Mostly male workforce
Probably helps explain the design of the rocket.
A group of 21 current and former employees of Blue Origin, Amazon.com founder Jeff Bezos’s rocketry side hobby, have penned an open letter that describes the company as fostering a sexist culture, intolerant of internal dissent, and sanguine about safety. Blue Origin has said the lead author was fired, and that the letter’s …
Its quite likely that BO initially staffed up from the existing aerospace industry which -- surprise! -- will be largely white and male. Its debatable whether this is the best staffing strategy but it might have been the most appealing option after SpaceX cherry picked the serious talent.
I have no experience working at aerospace companies ("But I know plenty of people....") but you can tell a lot about a company's hiring practices from their website. Blue Origin's website looks like any other aerospace company's (e.g. General Dynamic's). SpaceX doesn't see to bother recruiting through their website (they seem to use an active recruiting strategy). People signing on with them will be under no illusions what working there will be like -- work, more work and, as a reward for all that work, even more work. This is the culture, its not one of "I am such and such, I deserve to be a particular grade" that you find with more established companies but closer to that of a start up where everyone is directed at the one goal. Mis-hires are unlikely to last long in that environment and I'd guess (grapevine, again) that relatively inexperienced people who got all the right grades at school and uni are not necessarily going to be regarded, or rewarded, in a manner they have come to expect.
In 2019, the letter adds, all staff were asked to sign new contracts that included a non-disparagement clause that bound them and their heirs. Some staff contracts “mandated they pay the corporation’s legal fees if the corporation chose to sue them for breach of contract.”
Binding the heirs? Mandating in advance who pays legal fees in case of lawsuit? Is this legal?
It doesn't matter if the clause is dodgy or not - Bezos & Co will go after the heirs and murder them with legal fees.... after all BO appears to be a company dedicated to suing the pants off anyone who doesn't let it have its own way; with effectively bottomless pockets they would be a formidable opponent in court..
Anon cos who knows who might be reading this?
Yeah, I read a non-disparagement clause that bound them and their heirs. too and my first thought was, "fuck Bezos, even you can't enforce a contract binding persons without their consent, not even in the Good 'Ol US of A".
That has to be an outright illegal contract clause. I'm pretty sure that "sins of the father" has no bearing in most legal jurisdictions and in no civilised ones.

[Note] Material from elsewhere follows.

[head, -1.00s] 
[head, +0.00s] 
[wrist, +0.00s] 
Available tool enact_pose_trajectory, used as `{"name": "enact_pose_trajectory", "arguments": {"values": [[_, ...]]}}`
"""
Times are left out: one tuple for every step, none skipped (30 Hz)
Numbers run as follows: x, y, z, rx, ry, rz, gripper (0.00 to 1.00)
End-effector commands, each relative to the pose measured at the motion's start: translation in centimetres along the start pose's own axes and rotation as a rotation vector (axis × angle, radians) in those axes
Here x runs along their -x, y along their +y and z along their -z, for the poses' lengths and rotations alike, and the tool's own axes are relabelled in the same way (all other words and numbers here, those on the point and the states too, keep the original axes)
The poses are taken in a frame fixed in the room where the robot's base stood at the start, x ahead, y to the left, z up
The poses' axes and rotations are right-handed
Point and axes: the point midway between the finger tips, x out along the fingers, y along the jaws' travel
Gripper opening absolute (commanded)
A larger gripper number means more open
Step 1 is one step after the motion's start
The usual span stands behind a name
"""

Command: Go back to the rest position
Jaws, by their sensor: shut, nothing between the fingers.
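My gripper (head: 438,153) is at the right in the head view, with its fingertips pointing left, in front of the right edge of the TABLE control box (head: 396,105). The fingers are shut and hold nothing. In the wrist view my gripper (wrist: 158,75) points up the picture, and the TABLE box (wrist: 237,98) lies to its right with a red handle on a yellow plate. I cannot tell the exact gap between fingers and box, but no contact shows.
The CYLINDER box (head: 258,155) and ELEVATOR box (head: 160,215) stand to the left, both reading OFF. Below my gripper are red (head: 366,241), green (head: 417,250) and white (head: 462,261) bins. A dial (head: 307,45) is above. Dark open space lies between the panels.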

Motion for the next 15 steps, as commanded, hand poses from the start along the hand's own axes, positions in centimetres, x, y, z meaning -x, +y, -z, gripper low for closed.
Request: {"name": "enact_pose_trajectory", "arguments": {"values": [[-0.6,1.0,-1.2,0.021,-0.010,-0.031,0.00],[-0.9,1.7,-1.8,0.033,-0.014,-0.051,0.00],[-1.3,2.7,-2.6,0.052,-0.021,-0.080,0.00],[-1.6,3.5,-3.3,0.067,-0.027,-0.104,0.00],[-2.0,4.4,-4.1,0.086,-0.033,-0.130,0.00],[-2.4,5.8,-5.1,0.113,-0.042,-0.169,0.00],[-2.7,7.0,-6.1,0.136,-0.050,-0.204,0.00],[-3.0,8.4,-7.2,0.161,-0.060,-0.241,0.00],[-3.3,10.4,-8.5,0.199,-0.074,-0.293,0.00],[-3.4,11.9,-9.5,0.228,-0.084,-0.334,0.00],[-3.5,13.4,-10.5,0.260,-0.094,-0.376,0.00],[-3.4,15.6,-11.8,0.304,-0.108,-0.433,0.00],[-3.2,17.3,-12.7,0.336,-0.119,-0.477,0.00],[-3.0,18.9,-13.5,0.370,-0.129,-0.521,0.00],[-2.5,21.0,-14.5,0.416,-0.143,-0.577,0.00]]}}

Likewise, the legal costs clause. If BO sues someone over breach on contract, that same contract CANNOT force the person sued to pay BOs costs if BO loses, which is what the clause appears to be claiming.
I know USA (like most countries) laws can be a bit weird in part, but even Bezos can't think he can get away with contract likes that. If there are more clauses of that ilk in the employment contracts, a decent lawyer could probably have thed entire contract stuck down for taking the piss, rather than the more usual legal result of just having the offending clause struck down.
Leaving aside the morality of those contracts...
Blue Origin is trying to compete in a bleeding-edge field of technology, currently from a disadvantaged position. They need the absolute best talent they can get their hands on. So why in the name of all that's holy would they inflict a contract like that on their engineers? Regardless of the level of pay, any engineer with an ounce of talent is going to jump ship at the very next opportunity.
Of course, we only have the say-so of the letter's signatories that those claims are true... but the recent exodus of BO engineers to SpaceX does add credibility to those claims.
That's going to be a major problem if anything goes wrong. Pretty sure that threatening staff over raising safety concerns would get you into major trouble from the regulators if they found it to be true. It's not really a great advert for such a company anyway is it?
"You can rely on our rockets, because we treat our staff like shit!".